People may very well THINK of flying carpets when they think of the Nights - but I'm afraid this is all down to a certain (very much altered) animated version of Aladdin. Aladdin, it need not be said, certainly does not include a carpet, flying, teleporting, or otherwise - at least in the original version.
I have repeatedly asked you to mention a story from the nights with a flying carpet in it - in order to justify the illustration of one in our encyclopedia article. In the circumstances this is hardly "argumentative", or "agressive", much less "intolerant" or "irrelevant". This article is meant to be part of an authoritative encyclopedia - we can't "tolerate" nonsense, "relevance" refers to the point in question. It is NOT a junior high school project. You have been blocked (not by me) for your conduct in repeatedly reinstating a (very nice) picture that simply does not belong there - without any attempt at justification. I explained why I deleted it - and until now you have made no attempt whatever to answer me, except to remark (quite incorrectly) that there were lots of flying carpets in the Nights. Not so, there aren't any.

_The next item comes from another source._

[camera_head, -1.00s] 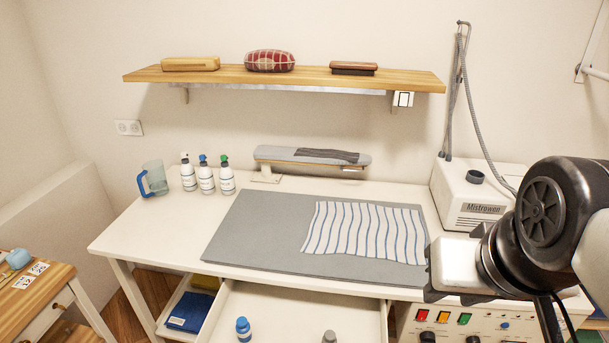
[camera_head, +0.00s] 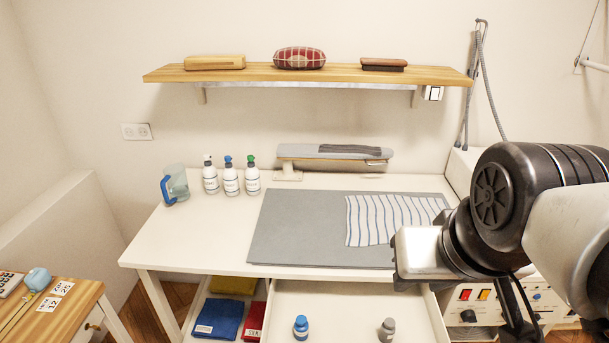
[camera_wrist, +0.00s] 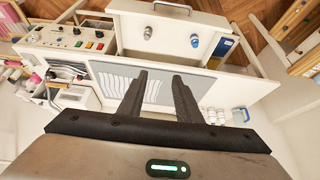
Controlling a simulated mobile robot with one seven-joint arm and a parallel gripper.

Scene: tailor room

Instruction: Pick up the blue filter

Incredible as it probably sounds, I'd be delighted to be proved wrong here - but it will need a real Arabian Nights story that really and truly DOES have a flying carpet in it. --Soundofmusicals (talk) 06:40, 26 April 2012 (UTC)Reply[reply]
I don't know why you are so interested in this irrelevant argument Soundofmusicals...but you are wrong...go ahead and check these references. — Preceding unsigned comment added by (talk) 16:48, 26 April 2012 (UTC)Reply[reply]
File:1721 Tales 100.jpg
Artwork from Hungarian stamp showing three people riding on a flying carpet.

— Preceding unsigned comment added by (talk) 12:19, 29 April 2012 (UTC)Reply[reply]

It is mentioned in the following references that: "The wind took up the Flying Carpet and transported it (gliding through the air)"...

In another place it says: "Prince Ahmad buys a Flying Carpet and together with his brothers they fly to the aid of a dying Princess"...

This Magic Carpet had the special property of transporting whoever sits on it from one place to another...Prince Husain's enchanted Flying Carpet can transport the person standing upon it to any place he desires, just like the Flying Carpet of Solomon son of David...

The Muslim story of Solomon son of David's Flying Carpet was the main inspiration behind the Flying Carpet of Prince Housain.

Prince Housain's Magic Carpet hastened to her (Princess) therefore it moved by naver Teleported at all... — Preceding unsigned comment added by (talk) 12:14, 29 April 2012 (UTC)Reply[reply]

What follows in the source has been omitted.